Question

A. A researcher reads that in the population of US students, the average income of students is $1500. In a random sample of 300 students, he finds that the mean monthly income is $1,445 with a standard deviation of $530. Conduct a one-tailed t-test to see if the mean in his sample is significantly (p<.05) lower than the population mean. What is the value of "t" that you find?

B. In the previous question, there were 300 respondents. Look at the t-test table in your book. If the t-score that was calculated was between 1.7 and 1.9, would you be able to reject the null hypothesis (p<.05) that the means of the sample and the population are the same? [Note: Because we have a prediction (that the sample might be less than the population) we use a one-tailed test.]

c. In the previous example, could you reject the null hypothesis with 99% confidence?

Answer 1

A. Value of t = -1.7974 .

B. If the t-score that was calculated was between 1.7 and 1.9, we will not be able to reject the null hypothesis.

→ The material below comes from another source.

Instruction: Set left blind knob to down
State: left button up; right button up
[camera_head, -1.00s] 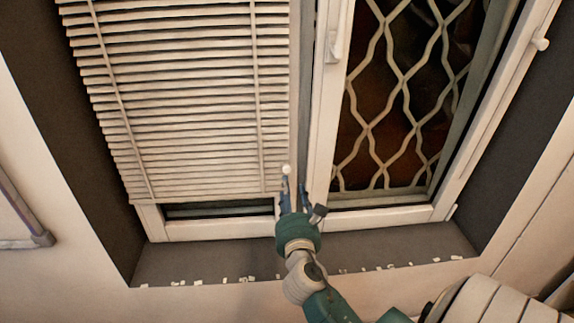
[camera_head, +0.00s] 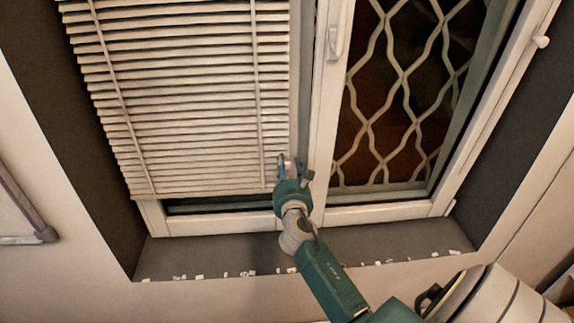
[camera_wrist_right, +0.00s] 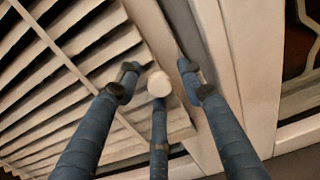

C. No, we can't reject the null hypothesis with 99% confidence.

Explanation:

We are given the population mean income of students,
`\mu` = $1500.

Let, Null Hypothesis,
`H_0` :
`\mu` = $1500

Alternate Hypothesis,
`H_1` :
`\mu` < $1500

A. The one-tailed t statistics used here is ;

`(xbar - \mu)/((s)/(√(n) ) )` follows
`t_n_-_1` where, xbar = sample mean = $1445

s = sample standard deviation = $530

n = sample size = 300

Test Statistics =
`(1445 - 1500)/((530)/(√(300) ) )` follows
`t_2_9_9`

Value of t = -1.7974

Now, at 5% level of significance the t table will give a critical value of -1.9696. Since our test statistics is greater than critical value as -1.7974 > -1.9696 so we have insufficient evidence to reject null hypothesis and conclude that population mean is $1500 and sample mean is less than the population mean.

B. If the t-score that was calculated above was between 1.7 and 1.9 then also we haven't rejected the null hypothesis as then also our test statistics doesn't lie in the rejection region as 1.7 to 1.9 is greater than -1.9696. And we conclude that sample and the population mean are not same.

C. 99% Confidence Interval for
`\mu` =
`[xbar - 1.9696*(s)/(√(n) ) , xbar + 1.9696*(s)/(√(n) )]`

=
`[1445 - 1.9696*(530)/(√(300) ) , 1445 + 1.9696*(530)/(√(300) )]`

= [ 1384.731 , 1505.269 ]

Since, $1500 lies in this 99% confidence interval so still we can't reject null hypothesis.